GIVEN INFORMATION start

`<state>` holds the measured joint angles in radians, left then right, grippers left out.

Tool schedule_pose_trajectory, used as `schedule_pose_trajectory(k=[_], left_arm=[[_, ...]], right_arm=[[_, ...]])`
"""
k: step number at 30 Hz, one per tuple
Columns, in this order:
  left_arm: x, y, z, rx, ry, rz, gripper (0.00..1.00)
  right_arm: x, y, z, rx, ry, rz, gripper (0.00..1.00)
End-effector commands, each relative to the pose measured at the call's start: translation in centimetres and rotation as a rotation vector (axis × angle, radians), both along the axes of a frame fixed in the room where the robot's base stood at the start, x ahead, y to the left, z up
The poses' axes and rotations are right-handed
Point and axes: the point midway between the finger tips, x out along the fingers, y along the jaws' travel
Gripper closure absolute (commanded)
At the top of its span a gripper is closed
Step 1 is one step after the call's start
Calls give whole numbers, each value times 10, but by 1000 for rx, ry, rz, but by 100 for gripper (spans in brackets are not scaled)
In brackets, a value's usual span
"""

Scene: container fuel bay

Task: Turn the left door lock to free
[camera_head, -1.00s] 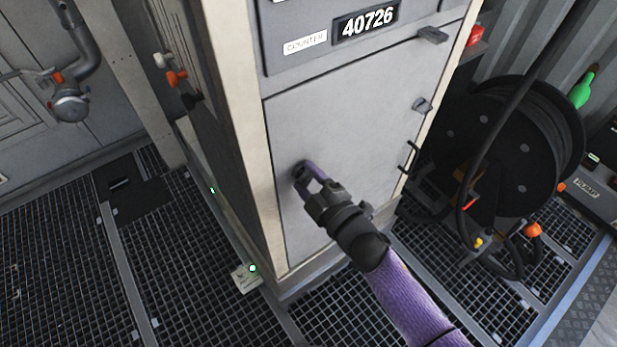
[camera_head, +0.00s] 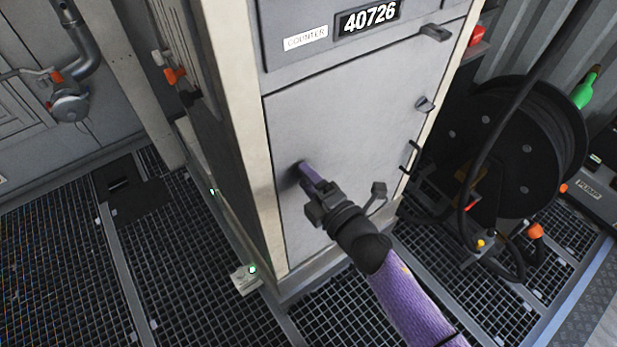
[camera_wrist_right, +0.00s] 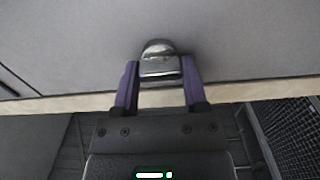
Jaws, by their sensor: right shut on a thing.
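The left door lock (camera_wrist_right: 158,52) is a small shiny metal knob on the grey door panel (camera_head: 345,110). In the right wrist view it sits between the two purple fingers of my right gripper (camera_wrist_right: 159,75), which is shut on it. In the head view my right gripper (camera_head: 306,174) reaches the lower left part of the door, and its fingers hide most of the lock. I cannot read any lock marking. My left gripper is not in view.
Another lock or latch (camera_head: 425,105) and a dark handle (camera_head: 409,157) are at the door's right edge. A black hose reel (camera_head: 510,145) stands to the right. A cream cabinet post (camera_head: 245,130) is close left of my gripper. Grating floor lies below.

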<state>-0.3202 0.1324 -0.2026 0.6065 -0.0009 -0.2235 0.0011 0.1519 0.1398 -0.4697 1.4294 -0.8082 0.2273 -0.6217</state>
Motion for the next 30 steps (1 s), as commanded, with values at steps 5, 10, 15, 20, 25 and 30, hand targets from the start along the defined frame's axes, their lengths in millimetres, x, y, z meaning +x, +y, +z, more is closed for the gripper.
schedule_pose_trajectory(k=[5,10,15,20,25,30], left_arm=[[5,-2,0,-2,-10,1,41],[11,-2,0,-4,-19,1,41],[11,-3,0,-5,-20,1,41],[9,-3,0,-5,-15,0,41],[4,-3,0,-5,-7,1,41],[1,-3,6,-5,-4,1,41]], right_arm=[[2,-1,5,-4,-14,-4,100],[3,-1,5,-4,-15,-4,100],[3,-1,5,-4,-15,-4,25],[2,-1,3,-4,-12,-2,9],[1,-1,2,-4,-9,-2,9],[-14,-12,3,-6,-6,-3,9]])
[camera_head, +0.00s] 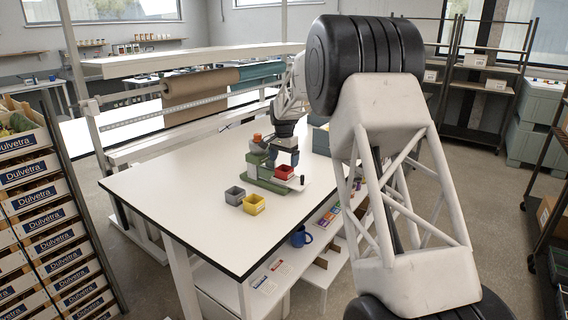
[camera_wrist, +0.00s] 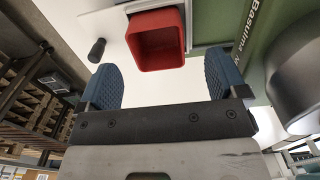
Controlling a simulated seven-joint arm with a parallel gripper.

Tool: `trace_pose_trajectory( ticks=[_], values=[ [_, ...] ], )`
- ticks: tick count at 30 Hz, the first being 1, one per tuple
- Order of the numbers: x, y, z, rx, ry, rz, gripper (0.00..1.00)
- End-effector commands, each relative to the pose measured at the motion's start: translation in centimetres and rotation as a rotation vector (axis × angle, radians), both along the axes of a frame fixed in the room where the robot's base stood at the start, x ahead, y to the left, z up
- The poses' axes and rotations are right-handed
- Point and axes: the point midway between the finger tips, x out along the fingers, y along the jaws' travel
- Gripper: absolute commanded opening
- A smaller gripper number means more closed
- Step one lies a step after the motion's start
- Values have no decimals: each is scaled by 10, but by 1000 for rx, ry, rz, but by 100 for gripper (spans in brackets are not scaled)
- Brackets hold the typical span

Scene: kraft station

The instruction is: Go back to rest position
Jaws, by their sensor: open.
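My gripper (camera_head: 283,158) is over the right part of the white table (camera_head: 190,180), above a green weighing scale (camera_head: 262,184). In the wrist view my gripper (camera_wrist: 165,85) shows two blue padded fingers spread wide apart with nothing between them. A red bin (camera_head: 284,172) sits on the scale's pale plate just below the fingers. In the wrist view the red bin (camera_wrist: 156,42) lies ahead of the fingertips and apart from them. A small black knob-like piece (camera_wrist: 97,50) is beside it.
A grey bin (camera_head: 235,195) and a yellow bin (camera_head: 254,204) stand on the table in front of the scale. A grey bowl with orange contents (camera_head: 257,145) is behind it. Racks stand left and right. The table's left half is clear.

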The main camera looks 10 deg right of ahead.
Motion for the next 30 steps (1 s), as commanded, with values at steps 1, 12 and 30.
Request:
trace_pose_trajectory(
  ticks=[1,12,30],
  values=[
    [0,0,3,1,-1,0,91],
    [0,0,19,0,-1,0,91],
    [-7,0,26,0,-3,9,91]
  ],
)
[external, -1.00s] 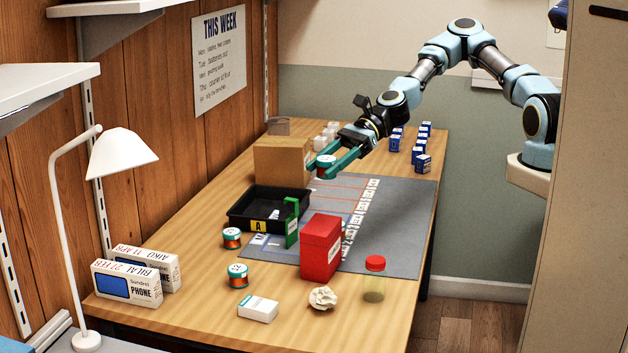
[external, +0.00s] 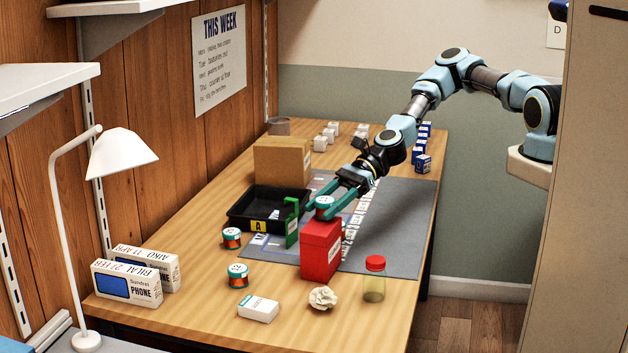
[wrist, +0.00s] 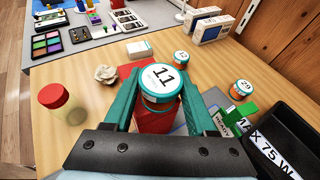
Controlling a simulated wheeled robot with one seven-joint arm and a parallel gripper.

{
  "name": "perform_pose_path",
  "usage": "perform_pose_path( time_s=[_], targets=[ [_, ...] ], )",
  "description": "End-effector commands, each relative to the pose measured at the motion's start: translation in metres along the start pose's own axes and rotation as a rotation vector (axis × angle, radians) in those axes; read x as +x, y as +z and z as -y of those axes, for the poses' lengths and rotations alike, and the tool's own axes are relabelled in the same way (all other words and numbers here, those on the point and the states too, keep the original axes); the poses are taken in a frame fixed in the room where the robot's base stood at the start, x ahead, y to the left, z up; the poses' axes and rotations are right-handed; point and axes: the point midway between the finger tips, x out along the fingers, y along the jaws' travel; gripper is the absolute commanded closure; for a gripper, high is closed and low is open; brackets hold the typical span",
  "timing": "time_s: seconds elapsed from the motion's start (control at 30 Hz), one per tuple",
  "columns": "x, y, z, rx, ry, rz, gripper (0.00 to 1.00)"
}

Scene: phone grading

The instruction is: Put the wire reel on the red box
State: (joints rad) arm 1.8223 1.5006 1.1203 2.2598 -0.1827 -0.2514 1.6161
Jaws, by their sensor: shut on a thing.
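My gripper (external: 323,209) is shut on a wire reel (external: 324,201), with a teal finger on either side of it. The reel has a white top marked 11 and an orange wire band; it also shows in the wrist view (wrist: 158,80). The red box (external: 320,250) stands upright on the table directly below the held reel. Red surfaces of the box show around and under the reel in the wrist view. The reel is upright at the box's top; I cannot tell whether it touches.
Two similar reels (external: 231,238) (external: 238,276) stand left of the box. A green bracket (external: 292,228) and black tray (external: 240,222) are close by on the left. A red-lidded jar (external: 374,280), crumpled paper (external: 323,298) and small white box (external: 258,309) are in front.

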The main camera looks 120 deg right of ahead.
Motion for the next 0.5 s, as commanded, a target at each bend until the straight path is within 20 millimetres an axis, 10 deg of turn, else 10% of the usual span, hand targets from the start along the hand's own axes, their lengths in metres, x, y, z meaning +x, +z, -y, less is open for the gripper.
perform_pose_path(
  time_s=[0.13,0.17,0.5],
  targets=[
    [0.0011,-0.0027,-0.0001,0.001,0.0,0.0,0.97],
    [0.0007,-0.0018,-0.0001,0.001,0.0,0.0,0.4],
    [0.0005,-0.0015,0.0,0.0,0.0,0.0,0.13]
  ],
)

GIVEN INFORMATION end

=== PROMPT ===
Extract, word for word, every line beginning with the one that holds "- Order of the" and concluding with the one that holds "The instruction is: Go back to rest position". Include both of those lines.

=== THE REPLY ===
- Order of the numbers: x, y, z, rx, ry, rz, gripper (0.00..1.00)
- End-effector commands, each relative to the pose measured at the motion's start: translation in centimetres and rotation as a rotation vector (axis × angle, radians), both along the axes of a frame fixed in the room where the robot's base stood at the start, x ahead, y to the left, z up
- The poses' axes and rotations are right-handed
- Point and axes: the point midway between the finger tips, x out along the fingers, y along the jaws' travel
- Gripper: absolute commanded opening
- A smaller gripper number means more closed
- Step one lies a step after the motion's start
- Values have no decimals: each is scaled by 10, but by 1000 for rx, ry, rz, but by 100 for gripper (spans in brackets are not scaled)
- Brackets hold the typical span

Scene: kraft station

The instruction is: Go back to rest position

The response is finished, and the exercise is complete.